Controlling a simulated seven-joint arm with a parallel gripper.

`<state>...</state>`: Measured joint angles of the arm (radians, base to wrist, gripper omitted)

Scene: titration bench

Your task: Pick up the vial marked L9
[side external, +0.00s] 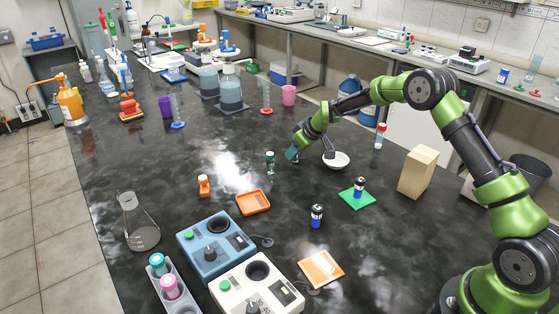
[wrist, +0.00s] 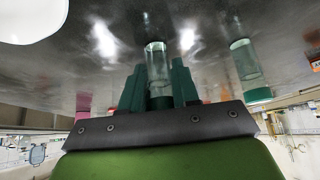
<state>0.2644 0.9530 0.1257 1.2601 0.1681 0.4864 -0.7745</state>
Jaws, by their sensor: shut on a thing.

• TASK TO COMPLETE: Reproduce every line above as written, skipping pictures.

• RESULT FOR THIS TASK:
Controlling a simulated seven-joint arm with a parallel gripper.

`<state>...</state>`: Measured joint angles of the arm (radians, base to wrist, gripper omitted)

Scene: titration bench

Your task: Pick up the vial marked L9
[side external, +0.00s] 
[wrist, +0.00s] 
<state>0.2644 0.9530 0.1257 1.2601 0.1681 0.4864 -0.7745</state>
Jaws, by their sensor: shut on a thing.

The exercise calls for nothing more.